Apr 11th, 2019, 12:00 PM

PFW: The Photographer's Experience

By Jenny Voutcheva
Ziad Nakad Orion | SS '19
Ziad Nakad Orion SS'19. Image Credit: Jenny Voutcheva
What it actually takes to be in the photographer's pit.

Paris Fashion Week is one of those glamorous events that makes Paris sparkle even brighter through the magazine pages. For a photographer, fashion week is that time of the year when you can capture incredible moments by just waiting outside a show venue. Nevertheless, you get to experience the real magic, once you’re in.

When I came to Paris two years ago, I started collaborating with bloggers who would get invitations to shows and who would get me in with them. In the beginning I would always sit with the audience. However, as I got more experience, I started shooting from the pit. I became one of the tourists. “Tourists are people who are not professional photographers. They like to play professional photographers and they would argue that they have every reason to be there,” as British photographer Frazer Harrison says in an interview with Fashionista. Before you get a reputation and become famous, you would always start out as a tourist. On average, 50 photographers are present at each show according to runway pit photographer Dan Lecca in his interview for Man Repeller. About 20 of them are professionals, and all of the rest that you see in the pit are the so-called tourists. 

Ghalia Lahav FW '18. Image Credit: Jenny Voutcheva

Most professional photographers have journalist credentials from the magazines they work for.  This makes it easier for them to get press passes from the communications agencies organizing the shows. However, when you are in the initial stage of the development of your fashion and runway photography, you have to look for alternative ways in. When I started doing runway photography in the summer of 2018, my blogger friend, Tommy Tomova took me to shows and introduced me to her network of bloggers. As a result, I got the chance to both shoot runways and to collaborate with bloggers from all over the world shooting street style. This was an opportunity to both get experience and exposure in the process.

Guo Pei | SS '19, Photo Credit: Jenny Voutcheva

The next haute couture season, I already had a portfolio showing my work, so I felt more confident when I reached out to the agency which organized the Ziad Nakad FW ’19 show. By sending them my work, I was able to get an invitation and attend the event.

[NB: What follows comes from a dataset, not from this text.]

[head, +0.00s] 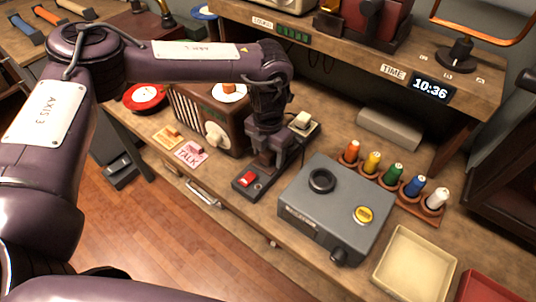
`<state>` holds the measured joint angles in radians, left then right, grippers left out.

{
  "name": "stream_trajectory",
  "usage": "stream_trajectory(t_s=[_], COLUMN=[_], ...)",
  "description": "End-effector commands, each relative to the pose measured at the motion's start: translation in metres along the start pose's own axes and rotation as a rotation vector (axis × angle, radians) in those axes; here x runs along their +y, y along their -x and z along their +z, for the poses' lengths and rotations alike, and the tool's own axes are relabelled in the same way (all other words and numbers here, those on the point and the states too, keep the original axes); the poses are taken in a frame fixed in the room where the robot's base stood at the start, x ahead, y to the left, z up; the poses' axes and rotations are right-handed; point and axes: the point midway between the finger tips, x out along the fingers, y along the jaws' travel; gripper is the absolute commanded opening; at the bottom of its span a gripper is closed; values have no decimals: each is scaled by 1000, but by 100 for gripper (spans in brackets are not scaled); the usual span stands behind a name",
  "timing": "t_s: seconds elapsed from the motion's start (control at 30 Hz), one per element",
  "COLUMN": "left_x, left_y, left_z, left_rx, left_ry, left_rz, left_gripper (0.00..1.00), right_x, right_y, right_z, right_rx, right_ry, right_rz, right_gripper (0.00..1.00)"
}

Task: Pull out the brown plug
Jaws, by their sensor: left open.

Knowing I am just one of those tourist photographers, I realized I don’t have another option but to smile my way into the front row in order to get the best spot possible in the pit. I scan the front line, and I notice a handbag sitting in a tiny free space next to the crew of France 24. I negotiate with the photographers guarding the spot for someone else, and I squat on the floor ready for the show to begin. The girl whose bag I had replaced comes back and wants to sit. At that moment, nothing could make me leave. Therefore, I scoot left, and find myself between France 24’s tripod’s legs. We started talking and it turned out she was a tourist herself.  Her name was Lucille and she was Parisian. Although she had been shooting for PFW for a couple years, she still hadn’t gotten the privilege to be entitled to a seat in the first row. So, I started wondering what it actually takes to get that front row spot.

Ziad Nakad Orion SS'19. Image Credit: Jenny Voutcheva

“The photographers pit has no rules, the fashion shows have no rules for the audiences either. It all works on a first come, first serve basis,” says Lucille while we are waiting for Orion to begin. The show is late. I have been completely squashed under the tripod of France 24 for half an hour. I am running late for the next show. I feel like I might never be able to walk again from the pain in my bended knees.

None of that matters anymore as the lights go out and the first model starts walking. I get the chance to take those pictures that would turn me from a “tourist” into a professional photographer. The truth is, you get the right to be in the pit, by being there, taking good pictures and getting recognized.